All national dailies wrote that South Korea made a request at a WTO meeting held in Geneva on Tuesday to discuss Japan’s tighter controls of exports of semiconductor-related materials. The papers speculated that the ROK government will demand the withdrawal of the measure to tighten controls by insisting that it runs counter to the spirit of free trade. The papers also conjectured that Seoul is planning to apply pressure on Tokyo to withdraw the measure by bringing it up at an international forum. Nikkei wrote that although the ROK government is mulling bringing up the issue to a WTO dispute panel, the GOJ plans to maintain its stance of not holding bilateral discussions with Seoul or withdrawing the measure.
NHK reported this morning that at a WTO executive board meeting in Geneva yesterday ROK representative Paik Ji-ah criticized Japan’s tighter controls on semiconductor material exports to the ROK, pointing out that the export curbs apply only to the ROK and violate WTO rules and the principle of free trade, which Japan advocated at the recent G20 Summit. Japanese representative Ihara stressed that the step was taken for security reasons and does not violate any WTO rule. All other TV networks also carried reports on the WTO meeting.

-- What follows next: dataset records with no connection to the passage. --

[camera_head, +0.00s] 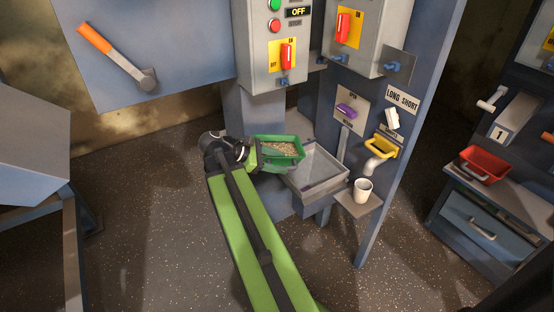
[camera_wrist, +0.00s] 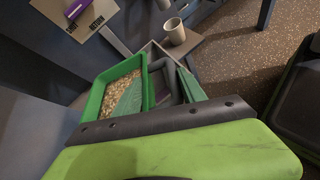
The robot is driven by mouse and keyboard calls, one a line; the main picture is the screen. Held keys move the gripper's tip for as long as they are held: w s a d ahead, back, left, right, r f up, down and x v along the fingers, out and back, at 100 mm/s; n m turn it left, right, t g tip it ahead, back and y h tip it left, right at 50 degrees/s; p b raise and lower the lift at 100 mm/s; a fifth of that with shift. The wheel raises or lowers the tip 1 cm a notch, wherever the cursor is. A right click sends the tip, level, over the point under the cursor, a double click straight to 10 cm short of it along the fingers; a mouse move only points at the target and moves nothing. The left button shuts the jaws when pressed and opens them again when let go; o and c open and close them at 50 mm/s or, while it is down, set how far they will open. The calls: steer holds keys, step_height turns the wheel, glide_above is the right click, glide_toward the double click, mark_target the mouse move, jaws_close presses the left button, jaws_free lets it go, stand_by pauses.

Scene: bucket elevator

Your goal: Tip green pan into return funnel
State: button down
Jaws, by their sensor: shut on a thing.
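The green pan (camera_head: 278,150) holds pale grain and looks about level. My gripper (camera_head: 253,158) is shut on the pan's near left side. The grey return funnel (camera_head: 318,172), an open box-shaped hopper, is just right of the pan and slightly lower in the head view. In the wrist view the pan (camera_wrist: 90,104) is left of my gripper (camera_wrist: 160,92), whose green fingers cover part of the pan and the grain. The funnel (camera_wrist: 148,47) shows beyond, partly hidden by the fingers. I cannot tell whether pan and funnel touch.
A white cup (camera_head: 363,190) stands on a small shelf right of the funnel, below a spout. A purple handle (camera_head: 346,111) and a yellow handle (camera_head: 381,148) are on the panel behind. A red pan (camera_head: 484,165) sits at the far right.

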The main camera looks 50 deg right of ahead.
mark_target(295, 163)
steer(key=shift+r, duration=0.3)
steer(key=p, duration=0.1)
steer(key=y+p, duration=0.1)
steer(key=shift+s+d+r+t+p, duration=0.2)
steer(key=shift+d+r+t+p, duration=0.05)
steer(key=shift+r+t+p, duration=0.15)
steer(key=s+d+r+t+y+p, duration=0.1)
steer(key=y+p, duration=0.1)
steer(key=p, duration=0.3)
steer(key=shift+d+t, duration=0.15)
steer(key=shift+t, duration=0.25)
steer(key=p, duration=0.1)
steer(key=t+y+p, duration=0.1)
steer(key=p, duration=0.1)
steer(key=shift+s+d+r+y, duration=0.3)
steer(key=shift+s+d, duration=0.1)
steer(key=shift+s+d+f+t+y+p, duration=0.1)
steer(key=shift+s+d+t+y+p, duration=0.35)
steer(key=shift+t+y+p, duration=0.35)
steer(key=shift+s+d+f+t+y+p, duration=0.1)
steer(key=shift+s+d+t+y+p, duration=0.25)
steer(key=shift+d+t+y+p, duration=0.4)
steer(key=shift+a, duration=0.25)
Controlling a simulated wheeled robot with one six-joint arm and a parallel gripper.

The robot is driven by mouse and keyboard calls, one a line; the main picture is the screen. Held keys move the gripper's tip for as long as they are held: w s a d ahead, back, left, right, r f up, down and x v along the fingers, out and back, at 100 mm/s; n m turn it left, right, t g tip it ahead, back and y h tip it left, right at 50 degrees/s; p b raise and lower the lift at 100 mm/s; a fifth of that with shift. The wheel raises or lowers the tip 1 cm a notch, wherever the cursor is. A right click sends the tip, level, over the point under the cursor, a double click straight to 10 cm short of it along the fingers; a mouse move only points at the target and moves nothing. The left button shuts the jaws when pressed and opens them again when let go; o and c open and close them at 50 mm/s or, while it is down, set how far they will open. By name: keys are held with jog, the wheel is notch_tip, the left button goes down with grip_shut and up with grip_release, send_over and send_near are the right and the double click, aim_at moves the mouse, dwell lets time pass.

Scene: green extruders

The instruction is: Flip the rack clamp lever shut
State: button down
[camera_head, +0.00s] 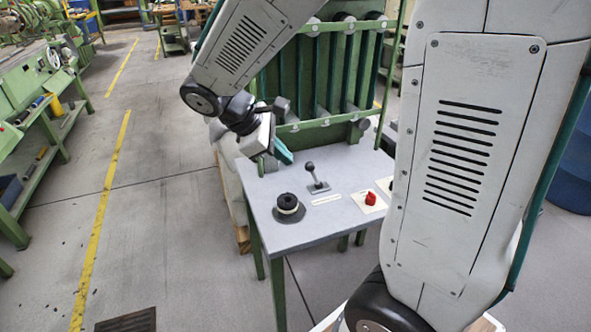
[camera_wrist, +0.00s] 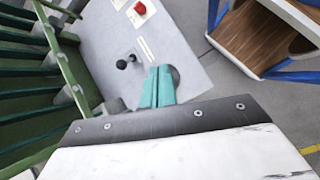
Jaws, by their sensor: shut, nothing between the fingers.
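A small lever with a dark ball knob (camera_head: 310,166) stands on a flat base plate on the grey table top, its stem leaning slightly to the left. It also shows in the wrist view (camera_wrist: 122,64), left of my fingers. A pale label strip lies beside it, too small to read. My gripper (camera_head: 284,153) has teal fingers, shut and empty, above the back left of the table. In the wrist view my gripper (camera_wrist: 158,72) points over the table, apart from the lever. Whether the fingers touch anything below is not clear.
A round black knob (camera_head: 288,202) on a dark disc sits at the front left of the table (camera_head: 300,232). A red switch (camera_head: 370,198) on a white plate sits to the right. A green rack (camera_head: 330,125) with dark vertical bars rises behind. Open floor lies left.

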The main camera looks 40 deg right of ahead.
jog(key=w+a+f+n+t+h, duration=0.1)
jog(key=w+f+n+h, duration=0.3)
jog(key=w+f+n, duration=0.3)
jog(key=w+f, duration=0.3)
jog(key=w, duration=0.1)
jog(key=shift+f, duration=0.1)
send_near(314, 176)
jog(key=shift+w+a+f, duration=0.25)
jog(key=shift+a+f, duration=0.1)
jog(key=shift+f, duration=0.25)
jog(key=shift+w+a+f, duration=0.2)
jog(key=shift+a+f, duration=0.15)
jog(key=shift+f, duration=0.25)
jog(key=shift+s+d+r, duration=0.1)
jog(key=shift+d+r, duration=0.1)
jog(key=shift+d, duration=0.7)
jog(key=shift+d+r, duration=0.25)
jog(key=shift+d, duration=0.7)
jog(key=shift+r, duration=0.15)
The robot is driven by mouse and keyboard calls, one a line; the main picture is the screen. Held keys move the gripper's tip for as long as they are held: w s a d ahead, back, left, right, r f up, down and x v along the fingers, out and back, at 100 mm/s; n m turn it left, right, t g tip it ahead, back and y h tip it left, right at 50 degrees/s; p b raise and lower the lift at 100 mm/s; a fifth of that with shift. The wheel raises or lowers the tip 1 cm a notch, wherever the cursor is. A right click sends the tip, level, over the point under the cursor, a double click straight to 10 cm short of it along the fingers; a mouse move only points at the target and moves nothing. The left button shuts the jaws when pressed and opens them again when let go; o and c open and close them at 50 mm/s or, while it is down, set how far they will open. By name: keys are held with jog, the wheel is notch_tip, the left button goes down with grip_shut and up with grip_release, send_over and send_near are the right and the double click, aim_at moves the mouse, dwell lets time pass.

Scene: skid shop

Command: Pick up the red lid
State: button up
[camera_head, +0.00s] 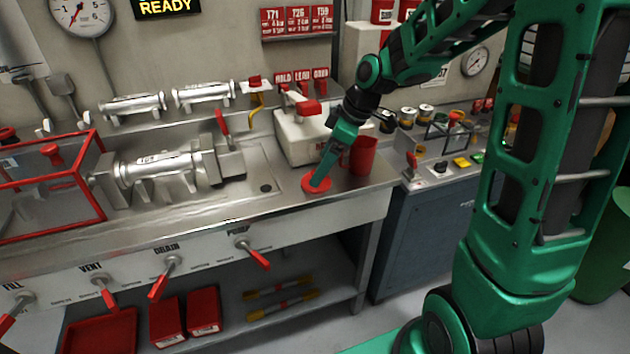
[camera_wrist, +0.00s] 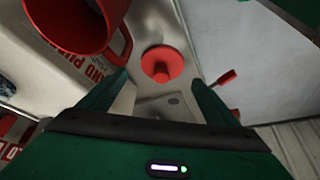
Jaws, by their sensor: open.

In a related development, Sankei wrote that at a news conference on Tuesday South Korea’s Trade, Industry and Energy Minister Sung Yun Mo dismissed an allegation that hydrogen fluoride may have been transferred from South Korea to the North after being imported from Japan. The ROK official insisted that Japan immediately retract the allegation because there has been no evidence of the material being transferred to UN-sanctioned nations including the DPRK.
Jiji Press reported this morning that Sung said at a news conference yesterday that the two sides are considering meeting on Friday on this issue. However, Jiji cited informed sources saying that at the envisaged meeting Japan will only explain its reasoning for imposing tighter export controls and ask the ROK to implement thorough export controls on materials that can be converted to military use.